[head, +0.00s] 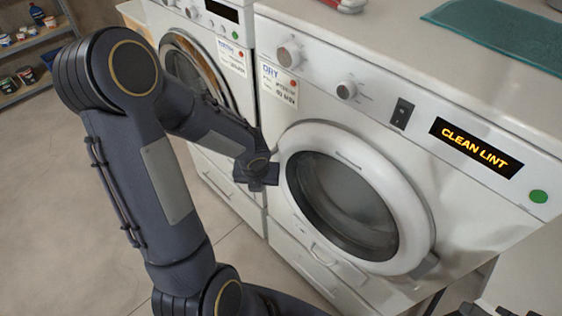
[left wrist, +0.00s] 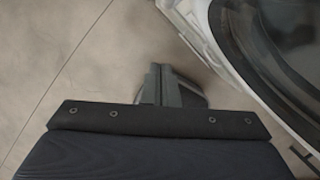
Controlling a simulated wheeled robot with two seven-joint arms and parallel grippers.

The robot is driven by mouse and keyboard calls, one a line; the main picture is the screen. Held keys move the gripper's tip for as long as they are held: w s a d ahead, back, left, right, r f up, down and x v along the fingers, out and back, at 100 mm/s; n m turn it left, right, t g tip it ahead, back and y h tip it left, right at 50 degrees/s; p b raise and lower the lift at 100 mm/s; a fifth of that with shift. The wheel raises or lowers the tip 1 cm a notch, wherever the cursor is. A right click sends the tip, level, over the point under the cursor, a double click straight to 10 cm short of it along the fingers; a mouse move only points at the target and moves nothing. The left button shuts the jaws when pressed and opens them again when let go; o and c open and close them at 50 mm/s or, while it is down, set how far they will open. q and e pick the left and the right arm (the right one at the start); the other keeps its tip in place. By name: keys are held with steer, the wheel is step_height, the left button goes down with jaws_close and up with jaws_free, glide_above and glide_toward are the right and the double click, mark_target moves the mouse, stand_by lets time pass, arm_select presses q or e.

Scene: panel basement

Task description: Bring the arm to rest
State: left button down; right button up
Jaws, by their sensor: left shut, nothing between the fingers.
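My left arm (head: 150,170) comes in from the left in the head view and reaches toward the machines. Its gripper (head: 258,184) is beside the left edge of the dryer's round door, in front of the gap between the two machines. In the left wrist view the fingers (left wrist: 160,84) are together and empty, with the floor below them. I cannot tell from the head view whether the gripper touches the dryer (head: 330,130). A small dark part at the lower right corner of the head view may be my right arm; its gripper does not show.
The dryer's round door (head: 350,200) looks closed; its display (head: 475,147) reads "CLEAN LINT". A second machine (head: 200,75) stands to its left. A teal mat (head: 505,32) lies on top. Shelves (head: 35,45) with cans are at the far left. The floor (head: 60,220) at left is clear.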

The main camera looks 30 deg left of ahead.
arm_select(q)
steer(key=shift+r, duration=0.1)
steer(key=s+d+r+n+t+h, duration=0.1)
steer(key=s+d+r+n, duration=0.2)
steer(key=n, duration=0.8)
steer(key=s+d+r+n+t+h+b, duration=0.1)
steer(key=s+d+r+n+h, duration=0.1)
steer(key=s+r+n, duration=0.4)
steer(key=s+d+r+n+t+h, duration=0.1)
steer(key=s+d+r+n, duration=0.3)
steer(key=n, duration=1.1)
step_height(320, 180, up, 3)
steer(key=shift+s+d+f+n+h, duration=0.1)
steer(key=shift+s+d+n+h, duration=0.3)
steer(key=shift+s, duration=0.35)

- _Short problem_: Output the material word for word, omitting its pictures.

- _Exercise result_:
[head, +0.00s] 
[left wrist, +0.00s] 
Controlling a simulated wheeled robot with two seven-joint arms and parallel grippers.

The robot is driven by mouse and keyboard calls, one a line; the main picture is the screen. Held keys move the gripper's tip for as long as they are held: w s a d ahead, back, left, right, r f up, down and x v along the fingers, out and back, at 100 mm/s; n m turn it left, right, t g tip it ahead, back and y h tip it left, right at 50 degrees/s; p b raise and lower the lift at 100 mm/s; a fifth of that with shift. The wheel raises or lowers the tip 1 cm a notch, wherever the cursor is. A right click sends the tip, level, over the point under the cursor, a double click straight to 10 cm short of it along the fingers; a mouse move only points at the target and moves nothing. The left button shuts the jaws when pressed and opens them again when let go; o and c open and close them at 50 mm/s or, while it is down, set how far they will open. q and e pick the left and the right arm (the right one at the start); the other keeps its tip in place. By name: keys are held with steer, the wheel is step_height, the left button goes down with jaws_close and up with jaws_free, glide_above and glide_toward are the right and the double click, mark_target moves the mouse, stand_by lets time pass, arm_select presses q or e.

Scene: panel basement

Task description: Bring the arm to rest
State: left button down; right button up
Jaws, by their sensor: left shut, nothing between the fingers.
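My left arm (head: 150,170) comes in from the left in the head view and reaches toward the machines. Its gripper (head: 258,184) is beside the left edge of the dryer's round door, in front of the gap between the two machines. In the left wrist view the fingers (left wrist: 160,84) are together and empty, with the floor below them. I cannot tell from the head view whether the gripper touches the dryer (head: 330,130). A small dark part at the lower right corner of the head view may be my right arm; its gripper does not show.
The dryer's round door (head: 350,200) looks closed; its display (head: 475,147) reads "CLEAN LINT". A second machine (head: 200,75) stands to its left. A teal mat (head: 505,32) lies on top. Shelves (head: 35,45) with cans are at the far left. The floor (head: 60,220) at left is clear.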

The main camera looks 30 deg left of ahead.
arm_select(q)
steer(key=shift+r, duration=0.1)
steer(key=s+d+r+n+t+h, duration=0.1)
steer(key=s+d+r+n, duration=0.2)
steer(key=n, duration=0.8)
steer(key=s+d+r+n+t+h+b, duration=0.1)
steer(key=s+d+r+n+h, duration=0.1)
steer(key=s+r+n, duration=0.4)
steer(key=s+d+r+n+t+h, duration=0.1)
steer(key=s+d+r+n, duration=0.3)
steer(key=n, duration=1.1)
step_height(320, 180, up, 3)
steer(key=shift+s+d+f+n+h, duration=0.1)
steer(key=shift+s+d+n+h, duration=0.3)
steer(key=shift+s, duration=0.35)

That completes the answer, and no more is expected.